In the example outlined in Figure 1, the employer gives its employee an annual bonus amount equivalent to the annual cost of the policy premium. The employee owns the policy and will need to pay income taxes on the bonus, just as they would for any compensation received from their employer. The employer may also choose to compensate the employee with a bonus that covers the annual premium plus the income taxes due by the employee. This is commonly referred to as a double bonus. To incentivize longevity with the company, the employer may choose to spread premium-payment bonuses over five, 10, or more years, as well as restrict access to the policy in other ways that incent the employee to remain with the company. If the employee stays with the company for the required amount of time, they will own a fully funded policy

During the balance of the employee’s career, they continue to enjoy the valuable coverage, knowing that they have an important piece of a comprehensive financial plan in place. Should they need care before or in retirement, the benefits from the policy flow as outlined in the top section of Figure 2: Section 162 Bonus Plan Mechanics at Claim and/or Death. Given that the employee owns the coverage personally, they receive the benefits directly from the insurance company per the terms of the life insurance policy. Depending on how their particular claim ultimately plays out, there will likely be some level of remaining death benefit that would be paid to the employee’s named beneficiaries at their death, as illustrated in the bottom half of Figure 2.


Figure 2: Section 162 Bonus Plan Mechanics at Claim and/or Death


It’s important to note that this is but one approach to offering these benefits as part of a key employee’s benefits package. Businesses interested in further evaluating a plan should fully investigate alternative funding strategies that may be more advantageous for their business entity type or support other objectives they may wish to accomplish by offering a plan.

Tax Considerations:

  • Bonus amounts are generally tax-deductible to an employer
  • Bonus is considered taxable to the employee
  • Long-term care benefits are generally received income tax-free
  • Death benefit is income tax-free to the beneficiary
  • Death benefit amount may be included in employee’s estate for federal estate tax purposes

Table 1, Section 162 Bonus Plan Cash Flows, shows the cash flow requirements for the business allocating $10,000 per year to an ABLTC Benefit Plan for one employee, as well as the net cost to the employee under a single bonus arrangement. As stated previously, the company could elect a double bonus structure that would increase the outlay by the company but would reduce the employee Net After-tax Cost to $0.

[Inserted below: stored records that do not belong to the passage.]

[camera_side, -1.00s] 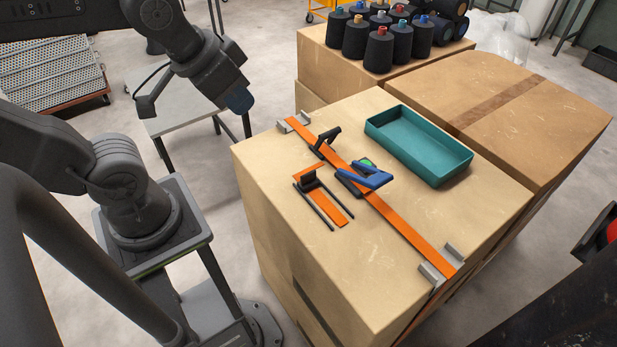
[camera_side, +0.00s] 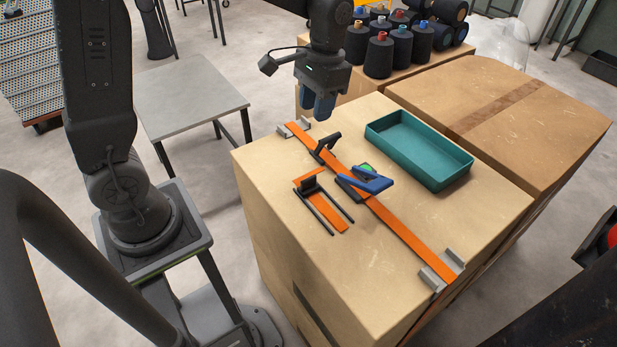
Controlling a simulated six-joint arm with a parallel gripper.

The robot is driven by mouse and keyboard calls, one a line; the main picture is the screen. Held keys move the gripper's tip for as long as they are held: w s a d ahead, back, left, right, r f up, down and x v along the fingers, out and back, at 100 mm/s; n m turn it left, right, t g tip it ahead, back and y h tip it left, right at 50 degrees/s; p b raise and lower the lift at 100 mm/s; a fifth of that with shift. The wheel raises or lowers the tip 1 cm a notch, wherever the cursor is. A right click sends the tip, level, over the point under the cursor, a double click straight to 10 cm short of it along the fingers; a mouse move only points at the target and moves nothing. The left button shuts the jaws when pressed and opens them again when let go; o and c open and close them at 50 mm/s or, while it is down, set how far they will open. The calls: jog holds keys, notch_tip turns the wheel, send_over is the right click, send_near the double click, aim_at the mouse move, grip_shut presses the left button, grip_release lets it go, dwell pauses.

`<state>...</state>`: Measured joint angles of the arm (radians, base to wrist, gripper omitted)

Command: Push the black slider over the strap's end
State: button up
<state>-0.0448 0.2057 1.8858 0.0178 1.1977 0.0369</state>
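A black slider (camera_side: 310,185) stands between two thin black rails (camera_side: 343,207) on the box top. A short orange strap (camera_side: 326,213) lies between the rails on the near side of the slider, and another orange piece (camera_side: 308,174) shows just beyond it. Whether the slider sits over a strap end is too small to tell. My gripper (camera_side: 318,107) hangs over the box's far left part, pointing down, above and behind the slider and apart from it. Its two blue fingers are close together with nothing visible between them; whether they are fully shut is unclear.
A long orange strap (camera_side: 405,233) runs diagonally across the box between grey brackets (camera_side: 441,270). A black upright piece (camera_side: 326,147) and a blue, black and green clamp-like piece (camera_side: 368,183) stand along it. A teal tray (camera_side: 418,150) lies behind. The box's front left is clear.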

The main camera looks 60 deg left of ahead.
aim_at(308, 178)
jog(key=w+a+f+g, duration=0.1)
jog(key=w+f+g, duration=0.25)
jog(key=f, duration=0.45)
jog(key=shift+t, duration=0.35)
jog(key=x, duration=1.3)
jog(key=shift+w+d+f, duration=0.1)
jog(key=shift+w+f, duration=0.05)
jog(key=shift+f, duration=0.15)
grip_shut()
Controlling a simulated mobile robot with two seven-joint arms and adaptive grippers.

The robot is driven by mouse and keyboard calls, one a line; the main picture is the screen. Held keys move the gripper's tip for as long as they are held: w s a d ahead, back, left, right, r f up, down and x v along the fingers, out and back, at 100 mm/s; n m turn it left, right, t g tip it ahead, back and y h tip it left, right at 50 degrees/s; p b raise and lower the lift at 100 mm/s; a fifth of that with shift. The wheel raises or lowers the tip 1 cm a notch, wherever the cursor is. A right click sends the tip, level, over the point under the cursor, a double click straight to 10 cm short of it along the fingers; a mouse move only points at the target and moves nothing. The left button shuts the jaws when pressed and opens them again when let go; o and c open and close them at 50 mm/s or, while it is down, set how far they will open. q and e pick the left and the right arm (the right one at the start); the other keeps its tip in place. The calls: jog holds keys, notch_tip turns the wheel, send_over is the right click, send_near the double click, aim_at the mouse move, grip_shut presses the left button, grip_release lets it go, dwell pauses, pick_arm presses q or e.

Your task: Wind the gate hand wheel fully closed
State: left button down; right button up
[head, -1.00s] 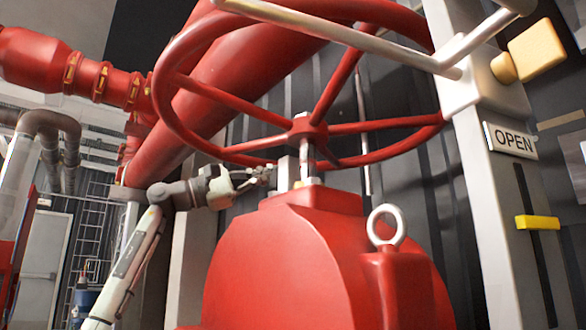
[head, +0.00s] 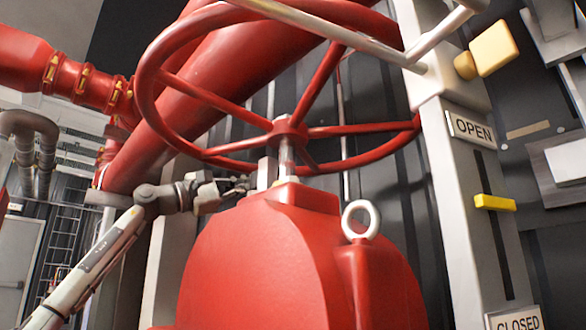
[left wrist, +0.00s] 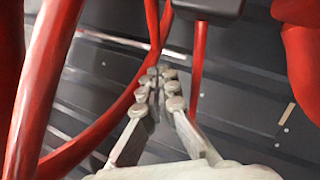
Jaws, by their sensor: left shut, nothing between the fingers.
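The red spoked gate hand wheel (head: 152,85) sits on a bright metal stem above a red valve body (head: 260,260) in the head view. Its hub (head: 290,130) is near the picture's middle. My left gripper (head: 243,183) is below the wheel, left of the stem, shut and empty. In the left wrist view its fingertips (left wrist: 158,75) are together, with red wheel parts (left wrist: 38,90) on the left and behind; I cannot tell whether they touch. A yellow pointer (head: 495,202) sits in a post's slot, below the OPEN sign (head: 470,127) and above the CLOSED sign (head: 515,320). My right gripper is not in view.
A grey post (head: 455,215) stands right of the wheel, with a yellow block (head: 494,48) near its top. Grey bars (head: 330,32) cross in front of the rim. A lifting eye (head: 361,219) rises from the valve body. A large red pipe (head: 150,150) runs behind.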

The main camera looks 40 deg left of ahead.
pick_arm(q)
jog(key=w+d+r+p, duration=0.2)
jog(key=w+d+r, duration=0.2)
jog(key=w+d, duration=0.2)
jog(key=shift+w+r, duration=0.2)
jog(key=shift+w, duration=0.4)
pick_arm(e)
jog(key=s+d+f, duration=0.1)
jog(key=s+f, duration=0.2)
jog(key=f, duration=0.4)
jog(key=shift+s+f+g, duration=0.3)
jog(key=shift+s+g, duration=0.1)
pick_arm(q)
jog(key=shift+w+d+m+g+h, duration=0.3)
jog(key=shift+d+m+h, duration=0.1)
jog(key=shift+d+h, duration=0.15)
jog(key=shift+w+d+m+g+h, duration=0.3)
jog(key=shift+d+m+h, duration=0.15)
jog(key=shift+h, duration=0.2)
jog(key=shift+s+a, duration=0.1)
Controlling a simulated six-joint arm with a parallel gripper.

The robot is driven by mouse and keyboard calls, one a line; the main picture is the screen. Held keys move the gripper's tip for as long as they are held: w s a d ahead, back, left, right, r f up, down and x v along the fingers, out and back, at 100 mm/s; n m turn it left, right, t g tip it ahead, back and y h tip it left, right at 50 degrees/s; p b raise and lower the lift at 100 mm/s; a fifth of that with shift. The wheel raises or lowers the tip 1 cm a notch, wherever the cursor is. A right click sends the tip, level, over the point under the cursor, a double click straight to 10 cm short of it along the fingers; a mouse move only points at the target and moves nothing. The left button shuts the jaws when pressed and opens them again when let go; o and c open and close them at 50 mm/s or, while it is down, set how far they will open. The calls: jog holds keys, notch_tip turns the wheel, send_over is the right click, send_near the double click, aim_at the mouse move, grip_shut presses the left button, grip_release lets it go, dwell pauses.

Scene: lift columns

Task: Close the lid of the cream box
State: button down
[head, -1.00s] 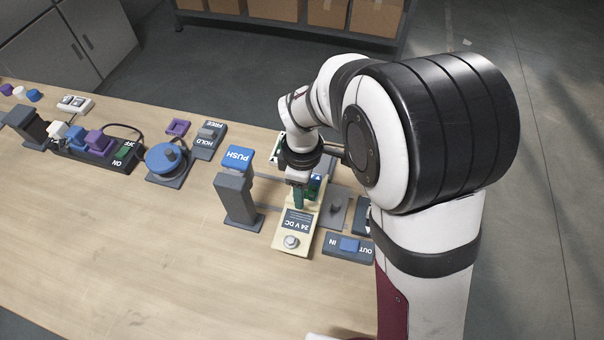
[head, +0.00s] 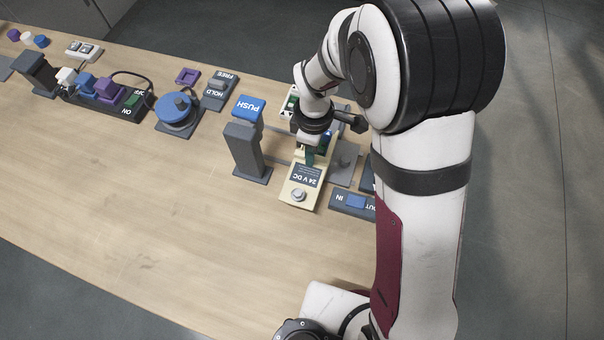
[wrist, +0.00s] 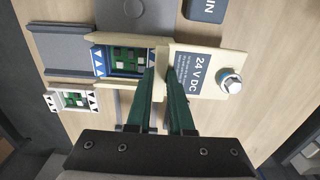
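The cream box (head: 300,193) stands on the table with a dark "24 V DC" label and a round silver knob. In the wrist view, the cream box (wrist: 208,93) has an open bay holding a blue-edged green circuit board (wrist: 122,62). A thin cream piece (wrist: 97,22) slants up beside the bay; I cannot tell for sure whether it is the lid. My gripper (wrist: 161,74) has its two green fingers over the box between bay and label. A narrow gap with cream shows between them; contact is unclear. In the head view my gripper (head: 311,157) partly hides the box.
A grey post with a blue PUSH top (head: 248,108) stands close left of the box. A grey plate (wrist: 160,14) lies beside it, and an IN/OUT switch (head: 352,203) is at its right. A white-framed circuit board (wrist: 70,101) lies nearby. The table's front left is clear.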

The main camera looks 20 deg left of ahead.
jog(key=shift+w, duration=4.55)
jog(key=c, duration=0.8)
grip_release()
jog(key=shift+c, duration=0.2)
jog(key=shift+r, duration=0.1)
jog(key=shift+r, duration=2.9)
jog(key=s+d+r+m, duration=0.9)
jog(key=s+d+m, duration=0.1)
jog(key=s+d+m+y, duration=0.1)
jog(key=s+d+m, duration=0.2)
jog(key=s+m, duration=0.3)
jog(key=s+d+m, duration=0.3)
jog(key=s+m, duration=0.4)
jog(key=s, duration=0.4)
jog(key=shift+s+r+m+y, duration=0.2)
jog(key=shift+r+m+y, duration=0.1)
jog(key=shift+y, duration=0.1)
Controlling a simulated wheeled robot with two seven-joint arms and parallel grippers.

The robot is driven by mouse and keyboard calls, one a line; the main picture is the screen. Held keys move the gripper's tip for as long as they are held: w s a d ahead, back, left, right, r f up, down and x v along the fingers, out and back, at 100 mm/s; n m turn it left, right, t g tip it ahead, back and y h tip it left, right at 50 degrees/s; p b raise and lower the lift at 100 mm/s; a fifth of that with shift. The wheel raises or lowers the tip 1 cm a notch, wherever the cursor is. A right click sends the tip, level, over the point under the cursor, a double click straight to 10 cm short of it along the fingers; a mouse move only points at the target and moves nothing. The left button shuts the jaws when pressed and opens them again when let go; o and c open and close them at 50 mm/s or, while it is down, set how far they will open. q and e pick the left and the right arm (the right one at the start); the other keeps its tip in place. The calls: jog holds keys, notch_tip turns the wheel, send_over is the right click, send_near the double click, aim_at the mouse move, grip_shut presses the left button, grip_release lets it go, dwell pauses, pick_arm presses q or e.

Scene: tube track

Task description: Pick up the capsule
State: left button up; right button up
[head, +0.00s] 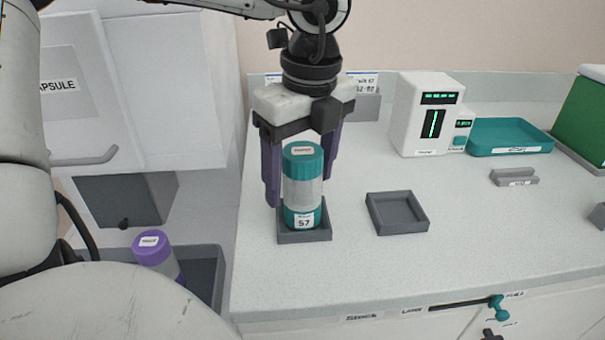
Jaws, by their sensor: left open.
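The capsule (302,190) is a clear cylinder with teal ends and a label reading 57. It stands upright in a small grey square tray (290,238) on the counter. My left gripper (302,180) points down over it from above. Its purple fingers are open, one to the left of the capsule and one to the right and partly behind it. I cannot tell whether either finger touches the capsule. My right gripper is not in view.
An empty grey tray (398,213) lies to the right on the counter (400,270). Behind stand a white device (424,115) and a teal tray (508,137). A purple-capped capsule (154,250) sits in a grey bin (205,275) at lower left. The counter's front right is clear.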

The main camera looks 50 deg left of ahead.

Table 1: Section 162 Bonus Plan Cash Flows

The Long-Term Care benefits associated with these cash flows will vary based on any number of factors, but assuming a 55-year-old male with a couple’s discount, this policy should provide a monthly benefit amount of approximately $6,000.

It’s also possible for the employee to elect to contribute some of their own assets to the policy, resulting in richer monthly benefits and/or a longer benefit period.

Possible Additional Benefits to the Business and Employee

In an era that sees an increasing number of states either implementing or evaluating state-mandated Long Term Care plans, there are additional potential benefits to both the business and the employee implementing an ABLTC Executive Benefit plan. In states like California, the taxes associated with the pending legislation include not only a payroll tax paid by the employee, but also a tax paid by the business. Given that both parties are facing some sort of possible expense related to the public long-term care option via taxation, there may be a greater appetite for allocating those dollars to a benefit offering that would be viewed positively by the employee.

While the specifics of the California legislation remain to be determined, private coverage that qualifies for an opt out of the public plan could directly address some of the major challenges this type of legislation presents to highly compensated individuals. Primary among these is the total amount paid in tax over an employee’s career. For highly compensated individuals, even a modest tax rate can translate to a massive total tax burden over their working years. Implementing a private LTC insurance plan, however, could offer two compelling advantages: Likely superior benefits and a guaranteed cost. These advantages may also be available to the business if their employee opting out of the public option also eliminates the portion of the tax paid by the business. In addition, employees will likely place much more value on a benefit from their employer that provides superior economics and benefits, reinforcing the intent of these types of Executive Benefit Plans.

The bottom line of this discussion is rather straightforward: Today’s job market is putting pressure on businesses to offer compelling benefit packages. State level Long-Term Care plans are forcing employees to purchase Long-Term Care in some fashion, by either participating in a public option or acquiring private insurance. There is a larger need for this kind of coverage with each passing year as the cost of care increases. While it is impossible at this time to determine what, if any, actual cost savings may be available to a business by implementing an ABLTC Section 162 plan, the superior relative value of the plan in the eyes of the participating employees makes offering this type of benefit rather than subjecting the business and the key employees to an unwanted and punitive tax a much more effective use of the business’s capital.